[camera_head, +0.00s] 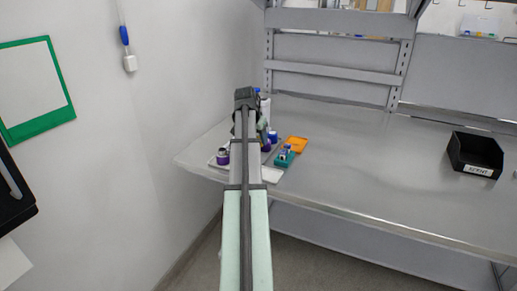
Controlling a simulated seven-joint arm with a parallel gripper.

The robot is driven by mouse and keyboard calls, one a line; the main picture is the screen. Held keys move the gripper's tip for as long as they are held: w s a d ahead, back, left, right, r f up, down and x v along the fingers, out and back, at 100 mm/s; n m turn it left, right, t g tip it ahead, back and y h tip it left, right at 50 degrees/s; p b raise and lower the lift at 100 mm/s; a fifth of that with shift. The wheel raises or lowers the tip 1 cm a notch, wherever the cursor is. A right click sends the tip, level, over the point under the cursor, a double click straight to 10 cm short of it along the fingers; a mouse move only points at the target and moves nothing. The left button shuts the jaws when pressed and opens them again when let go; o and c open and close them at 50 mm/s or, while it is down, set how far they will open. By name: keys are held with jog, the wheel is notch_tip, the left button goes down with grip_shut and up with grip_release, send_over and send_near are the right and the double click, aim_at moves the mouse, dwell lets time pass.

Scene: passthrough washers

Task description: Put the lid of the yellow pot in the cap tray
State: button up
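No yellow pot and no lid of one can be made out; my arm hides part of the group of small things on the table. A small orange tray (297,144) lies flat on the table just right of my arm; I cannot tell whether it is the cap tray. A pot with a purple top (222,157) stands left of my arm on a pale tray (216,166). My gripper's fingers do not show; my arm reaches over this group and blocks the view there.
A teal holder (283,160) with small pots stands in front of the orange tray. A blue-topped item (273,136) stands beside my arm. A black bin (475,154) with a white label sits at the right. The grey table (370,165) between is clear. A shelf frame (335,70) rises behind.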

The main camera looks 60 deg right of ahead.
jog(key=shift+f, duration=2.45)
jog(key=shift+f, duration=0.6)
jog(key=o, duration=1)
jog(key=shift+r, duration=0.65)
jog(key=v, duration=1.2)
·····
Instruction ▸ Your task is to reproduce exactly the lines beginning at the line containing "Controlling a simulated" and ending at the line containing "Task description: Put", inclusive.

Correct answer ▸
Controlling a simulated seven-joint arm with a parallel gripper.

The robot is driven by mouse and keyboard calls, one a line; the main picture is the screen. Held keys move the gripper's tip for as long as they are held: w s a d ahead, back, left, right, r f up, down and x v along the fingers, out and back, at 100 mm/s; n m turn it left, right, t g tip it ahead, back and y h tip it left, right at 50 degrees/s; p b raise and lower the lift at 100 mm/s; a fifth of that with shift. The wheel raises or lowers the tip 1 cm a notch, wherever the cursor is. A right click sends the tip, level, over the point under the cursor, a double click straight to 10 cm short of it along the fingers; a mouse move only points at the target and moves nothing. The left button shuts the jaws when pressed and opens them again when let go; o and c open and close them at 50 mm/s or, while it is down, set how far they will open. By name: keys are held with jog, the wheel is notch_tip, the left button goes down with grip_shut and up with grip_release, send_over and send_near are the right and the double click, aim_at moves the mouse, dwell lets time pass.

Scene: passthrough washers

Task description: Put the lid of the yellow pot in the cap tray

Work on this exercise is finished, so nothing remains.